Это обнаруживает поразительную жизненную силу, энергию и инициативу, находящиеся в состоянии войны с центральными властями Ватикана, кипящее беспокойство, которое единообразие и авторитет находят раздражающими. Насколько сильна была власть центральной власти, показало дело о Конкордате, когда сорок епископов были смещены за непринятие договоренности между Наполеоном и Папой [2]. Еще сильнее была железная рука Папы над интеллектуальной свободой.

[2] Революция отделила Церковь от государства и подавила клерикальные привилегии законом о «Гражданском устройстве духовенства» 1790 года. Наполеон, осознавая патриотическую ценность государственной Церкви, отменил этот закон и объявил развод Церкви и государства недействительным. Его переговоры с Папой (Пием VII) привели в 1801 году к соглашению, известному как Конкордат, согласно которому Римско-католическая церковь снова стала установленной национальной Церковью, ее духовенство стало государственными служащими, оплачиваемыми государством, а ее богослужение стало отраслью государственного управления.

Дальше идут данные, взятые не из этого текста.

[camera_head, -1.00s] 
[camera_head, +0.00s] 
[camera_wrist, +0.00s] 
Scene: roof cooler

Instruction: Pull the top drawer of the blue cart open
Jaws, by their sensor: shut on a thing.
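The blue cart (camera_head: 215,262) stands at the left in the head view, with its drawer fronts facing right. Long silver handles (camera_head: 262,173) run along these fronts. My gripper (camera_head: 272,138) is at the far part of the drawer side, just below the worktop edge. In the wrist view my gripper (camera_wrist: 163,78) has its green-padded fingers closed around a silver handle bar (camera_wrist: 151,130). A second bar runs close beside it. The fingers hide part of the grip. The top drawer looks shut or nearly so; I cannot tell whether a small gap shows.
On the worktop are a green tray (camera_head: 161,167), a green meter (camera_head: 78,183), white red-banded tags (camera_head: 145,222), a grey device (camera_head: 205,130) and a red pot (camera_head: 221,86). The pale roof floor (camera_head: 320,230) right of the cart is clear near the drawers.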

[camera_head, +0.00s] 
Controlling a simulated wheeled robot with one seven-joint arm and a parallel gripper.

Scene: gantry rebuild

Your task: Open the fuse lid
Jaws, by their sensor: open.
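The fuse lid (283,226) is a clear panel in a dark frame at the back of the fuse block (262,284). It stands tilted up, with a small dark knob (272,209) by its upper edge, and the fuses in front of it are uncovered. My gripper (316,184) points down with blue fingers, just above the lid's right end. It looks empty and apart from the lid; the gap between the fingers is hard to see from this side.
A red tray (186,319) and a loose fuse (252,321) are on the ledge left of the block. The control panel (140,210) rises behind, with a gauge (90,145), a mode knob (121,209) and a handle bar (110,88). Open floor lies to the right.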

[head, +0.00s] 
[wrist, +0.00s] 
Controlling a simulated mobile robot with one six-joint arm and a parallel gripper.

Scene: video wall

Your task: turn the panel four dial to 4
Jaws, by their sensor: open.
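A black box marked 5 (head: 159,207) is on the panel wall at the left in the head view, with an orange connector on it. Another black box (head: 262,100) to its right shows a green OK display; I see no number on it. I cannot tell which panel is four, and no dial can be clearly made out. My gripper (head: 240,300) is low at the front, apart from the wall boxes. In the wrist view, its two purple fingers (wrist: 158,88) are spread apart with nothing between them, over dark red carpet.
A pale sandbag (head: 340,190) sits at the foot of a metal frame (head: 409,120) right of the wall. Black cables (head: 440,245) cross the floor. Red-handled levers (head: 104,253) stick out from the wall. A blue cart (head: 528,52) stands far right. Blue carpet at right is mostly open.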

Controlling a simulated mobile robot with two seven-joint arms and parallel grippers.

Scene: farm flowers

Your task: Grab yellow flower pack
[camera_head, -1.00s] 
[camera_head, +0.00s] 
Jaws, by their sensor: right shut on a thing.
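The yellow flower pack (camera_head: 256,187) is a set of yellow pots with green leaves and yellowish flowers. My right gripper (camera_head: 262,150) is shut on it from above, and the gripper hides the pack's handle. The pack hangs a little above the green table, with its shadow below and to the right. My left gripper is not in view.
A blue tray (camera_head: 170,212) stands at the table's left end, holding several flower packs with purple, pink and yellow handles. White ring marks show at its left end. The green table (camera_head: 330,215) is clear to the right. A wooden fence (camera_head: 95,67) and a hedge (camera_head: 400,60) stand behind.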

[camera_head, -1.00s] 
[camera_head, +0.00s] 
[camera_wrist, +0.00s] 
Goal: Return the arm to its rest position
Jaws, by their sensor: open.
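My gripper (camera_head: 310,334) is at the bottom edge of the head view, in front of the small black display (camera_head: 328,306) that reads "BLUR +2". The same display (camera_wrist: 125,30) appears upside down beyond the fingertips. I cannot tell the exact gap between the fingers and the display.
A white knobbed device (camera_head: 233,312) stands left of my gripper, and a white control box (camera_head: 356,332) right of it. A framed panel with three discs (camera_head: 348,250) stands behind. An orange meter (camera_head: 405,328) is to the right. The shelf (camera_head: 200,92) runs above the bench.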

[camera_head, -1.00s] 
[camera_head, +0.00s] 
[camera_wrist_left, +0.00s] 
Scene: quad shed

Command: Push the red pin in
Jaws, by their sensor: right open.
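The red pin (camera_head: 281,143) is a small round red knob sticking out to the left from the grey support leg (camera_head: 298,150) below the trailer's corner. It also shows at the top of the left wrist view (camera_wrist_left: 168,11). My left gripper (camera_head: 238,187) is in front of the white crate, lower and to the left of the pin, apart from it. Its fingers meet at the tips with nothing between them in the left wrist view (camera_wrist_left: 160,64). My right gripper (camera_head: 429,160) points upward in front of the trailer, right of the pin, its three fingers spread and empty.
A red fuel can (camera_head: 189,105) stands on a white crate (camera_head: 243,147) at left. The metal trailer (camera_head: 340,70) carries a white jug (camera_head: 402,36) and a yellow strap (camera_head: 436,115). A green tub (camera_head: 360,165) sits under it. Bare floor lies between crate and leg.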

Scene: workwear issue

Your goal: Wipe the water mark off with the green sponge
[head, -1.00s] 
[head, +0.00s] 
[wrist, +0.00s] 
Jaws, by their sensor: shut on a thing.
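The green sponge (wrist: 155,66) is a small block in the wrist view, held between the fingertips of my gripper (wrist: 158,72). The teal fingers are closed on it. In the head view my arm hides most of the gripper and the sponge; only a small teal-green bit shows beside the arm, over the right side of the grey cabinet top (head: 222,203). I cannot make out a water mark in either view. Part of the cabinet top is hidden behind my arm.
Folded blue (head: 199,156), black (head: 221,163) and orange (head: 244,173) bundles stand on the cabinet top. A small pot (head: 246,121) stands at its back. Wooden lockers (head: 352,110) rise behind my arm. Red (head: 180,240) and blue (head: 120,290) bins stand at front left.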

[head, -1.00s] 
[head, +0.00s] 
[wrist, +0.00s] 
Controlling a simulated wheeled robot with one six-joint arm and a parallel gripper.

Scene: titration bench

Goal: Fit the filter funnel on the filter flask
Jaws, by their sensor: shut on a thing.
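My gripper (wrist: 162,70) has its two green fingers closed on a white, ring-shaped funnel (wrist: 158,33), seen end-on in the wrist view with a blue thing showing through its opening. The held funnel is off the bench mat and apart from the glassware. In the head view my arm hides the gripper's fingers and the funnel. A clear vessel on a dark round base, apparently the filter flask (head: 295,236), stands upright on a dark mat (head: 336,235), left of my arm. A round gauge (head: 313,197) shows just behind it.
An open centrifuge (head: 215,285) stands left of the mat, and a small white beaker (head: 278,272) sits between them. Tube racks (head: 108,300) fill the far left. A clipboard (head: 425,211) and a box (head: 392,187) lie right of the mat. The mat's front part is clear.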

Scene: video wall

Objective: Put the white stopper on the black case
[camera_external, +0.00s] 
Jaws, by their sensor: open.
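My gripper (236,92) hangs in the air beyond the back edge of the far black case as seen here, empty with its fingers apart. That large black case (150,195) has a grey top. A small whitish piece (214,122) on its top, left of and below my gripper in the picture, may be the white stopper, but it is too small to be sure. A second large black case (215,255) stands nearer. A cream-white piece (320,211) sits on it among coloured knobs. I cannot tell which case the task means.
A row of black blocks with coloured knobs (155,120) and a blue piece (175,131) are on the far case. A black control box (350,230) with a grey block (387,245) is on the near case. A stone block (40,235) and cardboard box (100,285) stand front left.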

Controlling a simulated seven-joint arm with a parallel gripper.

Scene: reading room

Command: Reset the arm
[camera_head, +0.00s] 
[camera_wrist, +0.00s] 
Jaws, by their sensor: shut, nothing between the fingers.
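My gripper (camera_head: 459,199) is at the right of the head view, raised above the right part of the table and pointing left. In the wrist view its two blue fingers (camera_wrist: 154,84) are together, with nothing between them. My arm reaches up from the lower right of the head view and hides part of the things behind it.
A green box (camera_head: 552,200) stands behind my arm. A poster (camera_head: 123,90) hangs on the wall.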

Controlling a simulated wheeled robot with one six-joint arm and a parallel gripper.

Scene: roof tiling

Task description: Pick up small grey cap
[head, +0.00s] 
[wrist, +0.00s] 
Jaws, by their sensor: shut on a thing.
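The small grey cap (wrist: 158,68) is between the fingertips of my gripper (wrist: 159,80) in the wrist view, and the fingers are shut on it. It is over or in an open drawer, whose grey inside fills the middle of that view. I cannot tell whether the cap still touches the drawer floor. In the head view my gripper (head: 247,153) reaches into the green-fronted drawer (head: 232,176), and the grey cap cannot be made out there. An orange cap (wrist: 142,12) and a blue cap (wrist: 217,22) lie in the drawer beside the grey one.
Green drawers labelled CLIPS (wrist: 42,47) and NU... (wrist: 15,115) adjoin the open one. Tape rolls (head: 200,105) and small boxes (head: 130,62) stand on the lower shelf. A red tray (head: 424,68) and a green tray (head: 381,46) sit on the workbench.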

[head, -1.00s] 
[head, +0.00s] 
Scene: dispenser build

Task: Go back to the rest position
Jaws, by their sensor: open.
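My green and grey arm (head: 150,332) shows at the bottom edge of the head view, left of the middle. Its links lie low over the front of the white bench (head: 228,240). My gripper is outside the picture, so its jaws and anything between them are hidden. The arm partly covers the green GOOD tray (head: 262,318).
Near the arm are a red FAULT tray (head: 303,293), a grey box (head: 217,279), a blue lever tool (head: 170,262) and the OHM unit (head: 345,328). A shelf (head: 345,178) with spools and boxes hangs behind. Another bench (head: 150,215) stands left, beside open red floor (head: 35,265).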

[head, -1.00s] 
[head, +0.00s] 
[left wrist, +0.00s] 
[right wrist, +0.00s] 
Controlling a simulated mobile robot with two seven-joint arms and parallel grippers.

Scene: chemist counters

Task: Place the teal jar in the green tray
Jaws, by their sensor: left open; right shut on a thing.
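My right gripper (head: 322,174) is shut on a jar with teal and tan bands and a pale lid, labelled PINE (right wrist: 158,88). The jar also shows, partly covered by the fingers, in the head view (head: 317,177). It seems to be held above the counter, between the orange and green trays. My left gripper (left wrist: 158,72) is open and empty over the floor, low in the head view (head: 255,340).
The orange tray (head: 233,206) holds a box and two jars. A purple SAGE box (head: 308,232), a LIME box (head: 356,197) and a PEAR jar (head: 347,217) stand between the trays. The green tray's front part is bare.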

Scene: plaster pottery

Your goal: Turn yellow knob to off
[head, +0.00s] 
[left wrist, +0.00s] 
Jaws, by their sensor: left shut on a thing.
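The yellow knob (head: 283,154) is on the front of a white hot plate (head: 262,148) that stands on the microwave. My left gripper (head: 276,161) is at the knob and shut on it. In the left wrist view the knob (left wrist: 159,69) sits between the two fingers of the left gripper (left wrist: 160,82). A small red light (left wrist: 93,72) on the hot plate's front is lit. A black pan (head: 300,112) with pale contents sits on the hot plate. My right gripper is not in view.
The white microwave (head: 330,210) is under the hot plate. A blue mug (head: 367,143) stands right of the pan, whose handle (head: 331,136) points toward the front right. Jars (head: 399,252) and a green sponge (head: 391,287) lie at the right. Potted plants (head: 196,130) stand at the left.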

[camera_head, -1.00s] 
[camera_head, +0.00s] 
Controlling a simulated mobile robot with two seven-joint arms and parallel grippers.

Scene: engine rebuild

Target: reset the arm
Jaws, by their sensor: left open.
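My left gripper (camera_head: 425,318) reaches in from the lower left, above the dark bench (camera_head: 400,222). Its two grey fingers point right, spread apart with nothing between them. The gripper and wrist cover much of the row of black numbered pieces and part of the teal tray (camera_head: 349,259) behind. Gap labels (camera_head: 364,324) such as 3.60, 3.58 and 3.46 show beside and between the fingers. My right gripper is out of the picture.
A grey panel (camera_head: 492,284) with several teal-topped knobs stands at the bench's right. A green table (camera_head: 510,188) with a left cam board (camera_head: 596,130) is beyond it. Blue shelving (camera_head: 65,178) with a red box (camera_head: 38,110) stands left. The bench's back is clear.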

Ламенне не был «модернистом» в том смысле, как этот термин понимается сейчас, ибо его теология была ортодоксальной. Его борьба с Ватиканом велась за свободу в отношениях Церкви с обществом. В своем «Эссе о безразличии к вопросам религии» он призывал Церковь принять принцип свободы, оставить лелеемый ею роялистский курс и представить миру принципы христианской демократии. Ламенне и другие либерально настроенные люди желали отделения Церкви от государства и были терпимы к тем, кто не был католиком. Они требовали, наряду со своим собственным «правом верить», права других «не верить». Это был либеральный католицизм, но его предложения напугали его единоверцев и навлекли на него в 1832 году энциклику (Mirari vos) из Ватикана. Папа осудил либерализм абсолютно как абсурдное и ошибочное учение, как безумие, возникшее из «зловонного источника индифферентизма». Ламенне обнаружил, что не может спорить, как позже выразился сам Ренан, «с железным прутом». Именно реакционер де Местр с его принципом папской власти [3], а не Ламенне, был тем, кого Ватикан, вполне естественно, решил поддержать, или, скорее, за кем решил следовать.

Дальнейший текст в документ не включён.